248, a program of Partnership2Gether and YALA Twin Cities, is a year-long program that gives participants the space to create a Jewish initiative and connects them with other innovative Jewish young adults from North America, Europe, and Israel. The goal—besides, of course, nurturing Jewish ideas— is that through this collaboration, relationships are built and barriers are broken down between Jews in Israel and the Jewish diaspora.  

As the Twin Cities fourth 248 cohort winds down their year of intense collaboration, meet these motivated Jewish do-ers (as they’re called in the 248 world) and get a preview of the programs you could see coming soon to the Twin Cities! 

ABBY KIRSHBAUM 

Project overview: 

Providing community and self-connection through Gibor K’ari, a Mussar (study) and movement-centered retreat.*

The why: 

Though she loves participating in local Jewish events over a beer or through trivia, Abby noticed that at these programs, people tended to stick to their own circle of friends. She saw an opportunity to create deep relationships through an experiential program. 

In her words: 

“My ultimate goal will be to lead yoga or dance retreats and relate our movement to Mussar practices—and create experiences for jews that are rich and meaningful.” 

 

SARAH NATHAN 

Project overview: 

Modern Judaica arts and crafts classes 

The why: 

Sarah is an avid crafter (and former Etsy artisan.) As a creative person who still needed a day job, crafting was the perfect outlet—one she would love to help others cultivate. “Everyone has a creative spirit,” she says. 

In her words: 

“I find it really special and meaningful to make something yourself and use it during a ritual or holiday that you have a connection with.” 

 

AMALIA PROHOFSKY 

Project overview:  

Esti, a Twin Cities Jewish gift shop that functions like Etsy, where artisans can create and run their own shops.* 

The why: 

The traditional synagogue gift shop requires space, volunteers, and customers willing to drive.

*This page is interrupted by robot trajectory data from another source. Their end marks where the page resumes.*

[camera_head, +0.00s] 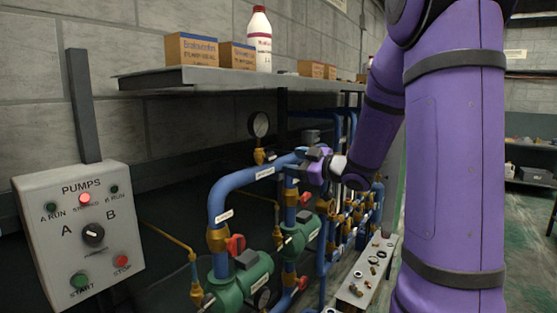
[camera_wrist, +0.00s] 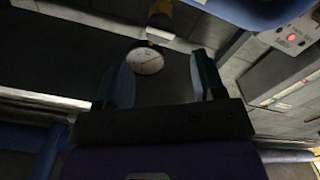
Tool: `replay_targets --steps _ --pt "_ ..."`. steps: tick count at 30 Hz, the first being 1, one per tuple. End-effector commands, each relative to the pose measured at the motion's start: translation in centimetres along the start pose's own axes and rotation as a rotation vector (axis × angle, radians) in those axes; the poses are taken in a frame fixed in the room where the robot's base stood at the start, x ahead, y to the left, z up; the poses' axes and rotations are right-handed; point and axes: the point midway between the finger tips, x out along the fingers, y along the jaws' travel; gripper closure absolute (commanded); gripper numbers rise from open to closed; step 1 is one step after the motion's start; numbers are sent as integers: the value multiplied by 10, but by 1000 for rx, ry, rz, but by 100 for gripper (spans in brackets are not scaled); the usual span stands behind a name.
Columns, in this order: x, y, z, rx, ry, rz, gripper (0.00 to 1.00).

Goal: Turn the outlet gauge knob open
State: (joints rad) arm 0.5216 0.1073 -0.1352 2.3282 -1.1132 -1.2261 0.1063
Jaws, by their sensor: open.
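A round gauge (camera_head: 260,124) on a brass fitting (camera_head: 264,156) stands behind the blue pipe in the head view. In the wrist view a white gauge dial (camera_wrist: 146,61) shows between my fingers, beyond them, with a brass fitting (camera_wrist: 159,13) above it in the picture. I cannot tell for sure that it is the same gauge, nor which part is the outlet gauge knob. My gripper (camera_wrist: 160,80) is open, with nothing held between its fingers. In the head view my gripper (camera_head: 320,168) is beside the blue pipe (camera_head: 232,187); its fingertips are hard to make out.
A pump control box (camera_head: 80,225) is at the left. Green pump bodies (camera_head: 240,278) and red valve handles (camera_head: 235,244) stand below the pipes. A shelf (camera_head: 215,80) with boxes and a bottle (camera_head: 260,40) is above. A bench (camera_head: 362,285) with small parts is below my arm.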

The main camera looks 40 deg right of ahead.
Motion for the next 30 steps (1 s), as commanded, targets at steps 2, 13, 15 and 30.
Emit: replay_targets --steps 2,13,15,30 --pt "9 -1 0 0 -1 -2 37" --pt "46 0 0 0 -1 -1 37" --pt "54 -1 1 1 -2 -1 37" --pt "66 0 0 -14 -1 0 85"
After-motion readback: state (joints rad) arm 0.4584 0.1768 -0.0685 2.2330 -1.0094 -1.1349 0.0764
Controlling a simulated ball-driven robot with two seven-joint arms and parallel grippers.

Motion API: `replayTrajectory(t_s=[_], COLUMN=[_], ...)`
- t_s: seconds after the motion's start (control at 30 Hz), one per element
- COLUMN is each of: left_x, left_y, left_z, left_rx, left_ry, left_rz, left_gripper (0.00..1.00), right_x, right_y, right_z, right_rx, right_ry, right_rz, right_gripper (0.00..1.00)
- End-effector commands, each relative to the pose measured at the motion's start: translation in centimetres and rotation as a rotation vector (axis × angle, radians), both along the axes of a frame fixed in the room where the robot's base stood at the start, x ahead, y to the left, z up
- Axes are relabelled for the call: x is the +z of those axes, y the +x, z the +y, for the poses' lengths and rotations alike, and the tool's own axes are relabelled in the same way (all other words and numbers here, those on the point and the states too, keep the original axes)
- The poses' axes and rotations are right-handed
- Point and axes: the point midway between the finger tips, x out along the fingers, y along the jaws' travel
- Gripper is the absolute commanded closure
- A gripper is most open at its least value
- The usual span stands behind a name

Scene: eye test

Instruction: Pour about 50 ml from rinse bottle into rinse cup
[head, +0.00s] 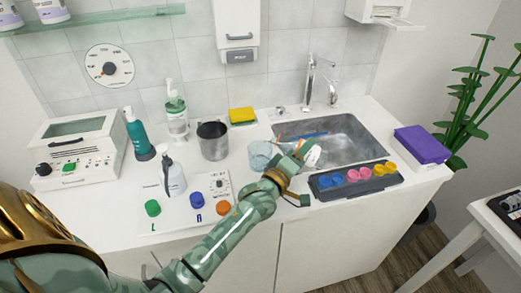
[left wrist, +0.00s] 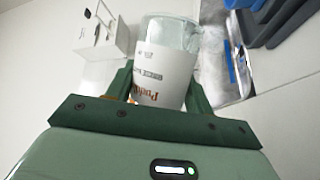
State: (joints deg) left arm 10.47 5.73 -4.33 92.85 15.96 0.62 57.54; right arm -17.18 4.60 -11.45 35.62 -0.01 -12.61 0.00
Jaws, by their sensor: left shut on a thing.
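My left gripper (head: 295,160) is at the front left of the sink. In the left wrist view its two green fingers (left wrist: 160,85) are shut on a bottle with a white printed label (left wrist: 165,75), taken to be the rinse bottle. A clear part shows beyond the label. In the head view a white part of the bottle (head: 313,156) shows at the fingertips, and the fingers hide much of it. A clear cup (head: 260,155), likely the rinse cup, stands on the counter just left of the gripper. I cannot tell the liquid level or whether anything flows. My right gripper is not in view.
A grey metal mug (head: 212,142), a white spray bottle (head: 171,175) and a panel with coloured knobs (head: 190,203) stand left. The sink (head: 345,143) lies behind the gripper. A dark tray with coloured cups (head: 355,190) and a purple box (head: 422,145) are right.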

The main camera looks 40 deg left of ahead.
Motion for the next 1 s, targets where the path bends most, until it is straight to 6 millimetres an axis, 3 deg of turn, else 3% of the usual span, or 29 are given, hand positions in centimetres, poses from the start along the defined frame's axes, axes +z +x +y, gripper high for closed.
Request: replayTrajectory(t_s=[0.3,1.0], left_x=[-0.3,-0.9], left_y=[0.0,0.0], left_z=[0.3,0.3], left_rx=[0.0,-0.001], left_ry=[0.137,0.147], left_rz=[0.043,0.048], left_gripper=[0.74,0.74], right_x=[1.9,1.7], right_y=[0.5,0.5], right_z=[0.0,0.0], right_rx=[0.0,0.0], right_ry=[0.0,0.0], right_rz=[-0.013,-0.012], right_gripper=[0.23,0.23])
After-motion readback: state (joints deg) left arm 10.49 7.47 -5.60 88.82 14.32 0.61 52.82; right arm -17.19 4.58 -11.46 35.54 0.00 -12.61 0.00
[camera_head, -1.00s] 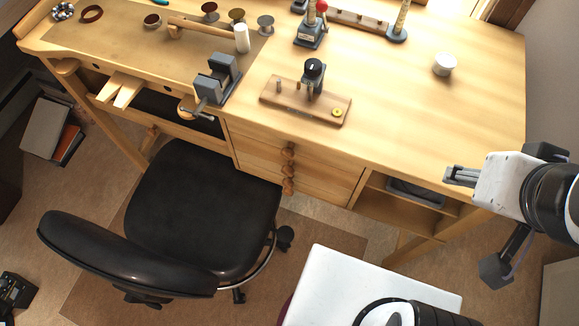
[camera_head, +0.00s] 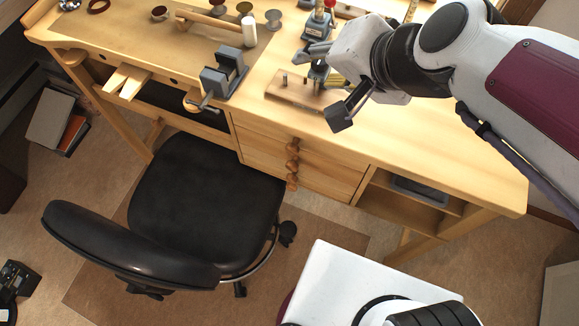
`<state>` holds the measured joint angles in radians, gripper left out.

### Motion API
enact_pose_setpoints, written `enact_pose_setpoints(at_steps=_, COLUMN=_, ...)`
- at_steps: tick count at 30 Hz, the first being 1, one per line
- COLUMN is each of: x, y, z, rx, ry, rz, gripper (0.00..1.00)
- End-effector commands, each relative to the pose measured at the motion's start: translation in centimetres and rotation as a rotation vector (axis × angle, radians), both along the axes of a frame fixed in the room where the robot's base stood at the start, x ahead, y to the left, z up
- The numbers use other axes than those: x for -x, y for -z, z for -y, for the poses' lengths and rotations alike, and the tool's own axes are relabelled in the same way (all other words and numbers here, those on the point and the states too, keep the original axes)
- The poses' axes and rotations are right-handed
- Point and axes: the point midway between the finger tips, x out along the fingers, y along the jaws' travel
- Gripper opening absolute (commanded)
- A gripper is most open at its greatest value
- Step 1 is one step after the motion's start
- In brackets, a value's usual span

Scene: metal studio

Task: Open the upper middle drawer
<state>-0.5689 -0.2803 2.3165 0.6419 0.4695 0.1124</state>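The wooden workbench has a middle stack of drawers with round wooden knobs, all looking closed. The top drawer (camera_head: 262,133) has its knob (camera_head: 293,146) at the front middle. The drawer below (camera_head: 260,151) has a knob (camera_head: 292,164), and a third knob (camera_head: 292,181) sits lowest. My gripper (camera_head: 312,54) is above the bench top, higher in the picture than the drawers and apart from the knobs. Its fingers point left, and nothing is seen between them. My wrist hides part of the wooden tool stand (camera_head: 283,97).
A black chair (camera_head: 205,190) stands in front of the bench, its seat close to the drawers. A grey vise (camera_head: 222,73) is left of my gripper. An open shelf (camera_head: 405,203) is right of the drawers. The bench top's right part (camera_head: 440,140) is clear.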

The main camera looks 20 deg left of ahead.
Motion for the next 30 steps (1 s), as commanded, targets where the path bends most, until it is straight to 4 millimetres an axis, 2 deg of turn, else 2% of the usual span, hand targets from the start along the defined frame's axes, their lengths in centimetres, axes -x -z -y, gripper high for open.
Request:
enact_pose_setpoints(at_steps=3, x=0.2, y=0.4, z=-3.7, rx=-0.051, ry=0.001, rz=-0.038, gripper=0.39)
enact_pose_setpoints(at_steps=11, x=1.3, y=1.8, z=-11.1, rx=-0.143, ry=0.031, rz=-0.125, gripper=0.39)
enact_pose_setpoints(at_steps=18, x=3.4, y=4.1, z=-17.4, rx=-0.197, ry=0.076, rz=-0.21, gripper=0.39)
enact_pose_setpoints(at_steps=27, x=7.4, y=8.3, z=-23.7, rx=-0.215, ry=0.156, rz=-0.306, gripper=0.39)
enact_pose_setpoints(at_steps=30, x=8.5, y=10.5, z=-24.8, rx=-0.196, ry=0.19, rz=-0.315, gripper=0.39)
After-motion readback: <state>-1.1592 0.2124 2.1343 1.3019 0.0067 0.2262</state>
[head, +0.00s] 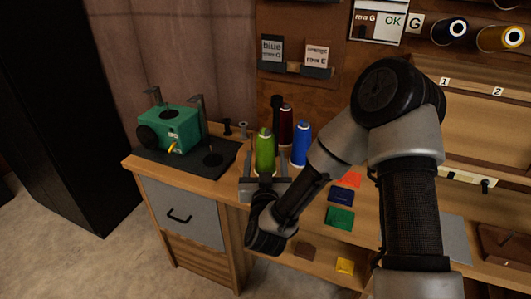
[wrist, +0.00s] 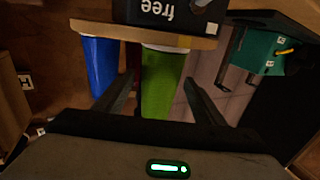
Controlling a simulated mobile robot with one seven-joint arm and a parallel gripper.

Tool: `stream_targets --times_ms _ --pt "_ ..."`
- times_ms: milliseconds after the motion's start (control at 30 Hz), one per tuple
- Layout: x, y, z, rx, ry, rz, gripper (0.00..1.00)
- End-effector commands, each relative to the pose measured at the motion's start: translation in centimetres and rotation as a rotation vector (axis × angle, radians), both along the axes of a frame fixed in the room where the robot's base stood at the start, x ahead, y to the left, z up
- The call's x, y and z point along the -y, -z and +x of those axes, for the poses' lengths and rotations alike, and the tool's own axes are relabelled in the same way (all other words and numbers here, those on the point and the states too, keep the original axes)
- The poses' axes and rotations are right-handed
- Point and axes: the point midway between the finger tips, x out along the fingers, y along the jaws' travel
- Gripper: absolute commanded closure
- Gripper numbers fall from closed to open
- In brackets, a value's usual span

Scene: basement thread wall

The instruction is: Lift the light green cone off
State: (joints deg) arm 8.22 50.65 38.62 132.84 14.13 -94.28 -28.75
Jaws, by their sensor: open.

Amalia’s goal is to provide the community with a convenient way to support local Jewish artists.  

In her words: 

“American Judaism is at its most vibrant in the ways that our community connects with each other, and that happens most when we share in our traditions.” 

 

LAYAH SHAGALOW

Project overview: 

Nasi, a space for young adults working professionally in the Jewish community  

The why: 

When Layah decided to move back to the Twin Cities, she was working for a large Jewish nonprofit in New York. After starting her job at a much smaller Jewish nonprofit here in the Twin Cities, Layah realized she missed the camaraderie of having like-minded Jewish professional peers.  

In her words: 

“My hope is that this can be a space for any young Jewish leader to find connections and support, and  lead us to better relationships among our respective agencies if and when we assume positions of greater power.” 

 

CLARE KOPPEL 

Project overview: 

Hosting dinners around smaller lesser-known Jewish holidays, such as Tu B’Av 

The why: 

Clare was inspired by an existing program in Israel. It’s no surprise she’s interested in bringing people together to celebrate—for her, one of the most meaningful parts of being Jewish is the family dinners and celebrations.  

In her words: 

“I am a firm believer in allowing people to interpret how they participate in Judaism in their own ways. I think we have the responsibility to allow each other the space to practice the beliefs in personal ways that make them the most comfortable.” 

 

*This program is coming to life in the Twin Cities with additional help from a YALA Mini grant. YALA Twin Cities is proud to provide both the space for these ideas to grow and the financial support to make them possible.